My children’s favourite playgrounds aren’t made of metal and hard plastic. They aren’t painted with garish primary colours. They don’t conform to the latest safety regulations. They aren’t surrounded by rings of houses, fences or busy city streets. They don’t have swings or slides or monkey bars. There are no crowds.
My children’s favourite playgrounds have hundred-year-old trees to climb and crawl inside. They are painted with the colours of nature: green and brown, gray and blue, a million different colours. Thousands and thousands of rocks are waiting to be picked up and flung into rivers, lakes and the ocean. Herons, woodpeckers, sea lions, sea otters, crabs, raccoons, squirrels, woodpeckers, ducks and fish pop up at the most surprising moments in the strangest of places.

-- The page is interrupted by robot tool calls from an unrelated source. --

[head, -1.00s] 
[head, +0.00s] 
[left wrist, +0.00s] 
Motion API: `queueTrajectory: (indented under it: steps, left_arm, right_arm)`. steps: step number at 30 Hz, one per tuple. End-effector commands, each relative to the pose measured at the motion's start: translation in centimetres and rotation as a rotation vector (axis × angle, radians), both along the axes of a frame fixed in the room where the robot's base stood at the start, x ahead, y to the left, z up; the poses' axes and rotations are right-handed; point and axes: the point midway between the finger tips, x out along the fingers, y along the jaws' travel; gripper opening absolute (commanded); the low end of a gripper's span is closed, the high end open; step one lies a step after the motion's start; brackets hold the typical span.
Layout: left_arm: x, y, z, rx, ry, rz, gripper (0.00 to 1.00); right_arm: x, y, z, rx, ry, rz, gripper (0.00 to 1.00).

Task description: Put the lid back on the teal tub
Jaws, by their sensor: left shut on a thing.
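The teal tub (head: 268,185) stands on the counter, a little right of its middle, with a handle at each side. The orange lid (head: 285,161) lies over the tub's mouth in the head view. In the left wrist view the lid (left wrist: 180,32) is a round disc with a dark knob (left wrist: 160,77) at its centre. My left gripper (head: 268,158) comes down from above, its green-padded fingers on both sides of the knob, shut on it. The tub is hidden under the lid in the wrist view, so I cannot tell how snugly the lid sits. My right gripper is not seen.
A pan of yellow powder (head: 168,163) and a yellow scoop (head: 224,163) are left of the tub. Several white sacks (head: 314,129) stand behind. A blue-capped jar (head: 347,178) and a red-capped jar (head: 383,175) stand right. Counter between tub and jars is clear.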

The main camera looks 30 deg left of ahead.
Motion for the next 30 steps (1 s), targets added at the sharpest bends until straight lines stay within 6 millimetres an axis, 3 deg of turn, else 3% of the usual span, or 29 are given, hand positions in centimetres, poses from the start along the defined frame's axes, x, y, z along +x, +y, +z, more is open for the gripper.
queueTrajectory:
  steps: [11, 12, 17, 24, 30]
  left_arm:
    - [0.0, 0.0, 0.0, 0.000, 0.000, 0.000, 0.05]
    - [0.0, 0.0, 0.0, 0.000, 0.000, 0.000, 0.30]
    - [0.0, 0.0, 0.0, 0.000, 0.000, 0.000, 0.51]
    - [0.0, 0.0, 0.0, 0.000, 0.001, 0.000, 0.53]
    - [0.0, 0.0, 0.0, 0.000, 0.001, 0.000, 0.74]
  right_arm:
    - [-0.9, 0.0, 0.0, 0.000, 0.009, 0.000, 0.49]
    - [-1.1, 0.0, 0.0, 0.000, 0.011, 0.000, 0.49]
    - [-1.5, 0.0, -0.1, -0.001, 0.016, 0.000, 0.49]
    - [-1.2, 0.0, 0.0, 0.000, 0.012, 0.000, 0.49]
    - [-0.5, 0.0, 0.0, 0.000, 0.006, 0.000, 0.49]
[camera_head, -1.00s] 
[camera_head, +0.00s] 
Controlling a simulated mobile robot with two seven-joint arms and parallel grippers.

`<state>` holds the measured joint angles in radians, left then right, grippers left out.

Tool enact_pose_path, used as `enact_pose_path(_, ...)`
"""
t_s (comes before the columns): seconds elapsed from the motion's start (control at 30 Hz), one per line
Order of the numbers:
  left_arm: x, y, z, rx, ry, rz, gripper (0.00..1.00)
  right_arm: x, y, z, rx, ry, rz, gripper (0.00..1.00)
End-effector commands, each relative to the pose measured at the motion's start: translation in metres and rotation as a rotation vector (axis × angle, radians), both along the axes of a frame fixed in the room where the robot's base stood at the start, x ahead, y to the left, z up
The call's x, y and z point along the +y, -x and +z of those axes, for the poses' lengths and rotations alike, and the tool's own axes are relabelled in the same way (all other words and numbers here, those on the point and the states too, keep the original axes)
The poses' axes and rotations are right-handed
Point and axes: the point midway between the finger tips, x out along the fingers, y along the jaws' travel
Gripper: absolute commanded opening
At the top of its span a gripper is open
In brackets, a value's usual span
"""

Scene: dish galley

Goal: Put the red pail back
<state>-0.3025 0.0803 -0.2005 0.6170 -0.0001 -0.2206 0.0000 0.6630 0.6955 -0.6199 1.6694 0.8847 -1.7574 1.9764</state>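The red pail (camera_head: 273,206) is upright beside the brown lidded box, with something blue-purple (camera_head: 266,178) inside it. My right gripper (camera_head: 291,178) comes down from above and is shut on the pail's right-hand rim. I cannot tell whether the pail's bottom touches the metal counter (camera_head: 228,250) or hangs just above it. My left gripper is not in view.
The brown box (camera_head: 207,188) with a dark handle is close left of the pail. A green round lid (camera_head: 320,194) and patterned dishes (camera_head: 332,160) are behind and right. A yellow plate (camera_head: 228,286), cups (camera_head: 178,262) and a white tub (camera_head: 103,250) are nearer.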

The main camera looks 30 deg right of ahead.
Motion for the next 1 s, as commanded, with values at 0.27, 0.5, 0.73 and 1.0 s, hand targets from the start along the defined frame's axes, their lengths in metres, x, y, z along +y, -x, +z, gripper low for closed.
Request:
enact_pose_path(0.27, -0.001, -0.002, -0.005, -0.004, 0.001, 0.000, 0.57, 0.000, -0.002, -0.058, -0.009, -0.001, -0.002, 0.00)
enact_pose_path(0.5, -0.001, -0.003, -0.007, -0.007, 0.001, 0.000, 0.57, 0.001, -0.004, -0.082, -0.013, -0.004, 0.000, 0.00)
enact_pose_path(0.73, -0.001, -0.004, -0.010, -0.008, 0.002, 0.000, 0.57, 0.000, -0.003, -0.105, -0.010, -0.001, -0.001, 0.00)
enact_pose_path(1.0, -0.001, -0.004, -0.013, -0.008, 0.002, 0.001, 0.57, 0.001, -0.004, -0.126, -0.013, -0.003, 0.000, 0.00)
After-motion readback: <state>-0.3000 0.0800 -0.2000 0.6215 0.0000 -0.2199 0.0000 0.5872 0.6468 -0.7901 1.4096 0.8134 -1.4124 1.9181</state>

There are places to hide, places to run free and places to curl up and rest.
The trees stand guard, in the background. Always there and always green, their shadows unmoving as the children dance among them.
It was a warm, rainy day. The children were restless in the house. They’d played with toys, watched a show on TV, played with Playdoh and eaten countless snacks. They started chasing each other around and around the circle on our main floor and I knew it was time to get outside. After little A’s nap we bundled up in heavy-duty rain coats and headed out.
My daughter loves worms, and calls them “nerms,” which is adorable. When she finds one, she picks it up in her bare hands, runs to me, holds it up and proudly announces “Nerm! Mommy! Nerm!”
Her big brother had the idea to put them in the back of a plastic truck, and a new game was born. Soon, they each had a truck and were racing around our cul-de-sac seeing who could find the biggest worm, the smallest worm, the wiggliest worm, and on and on.
I love giving children the space and time to come up with their own games. It’s tempting to sign them up for more classes to fill our (sometimes long and arduous) days but moments like this make me grateful that I am at home with them for these very short years.
I’m not giving anything up by staying home. I’m gaining so, so much.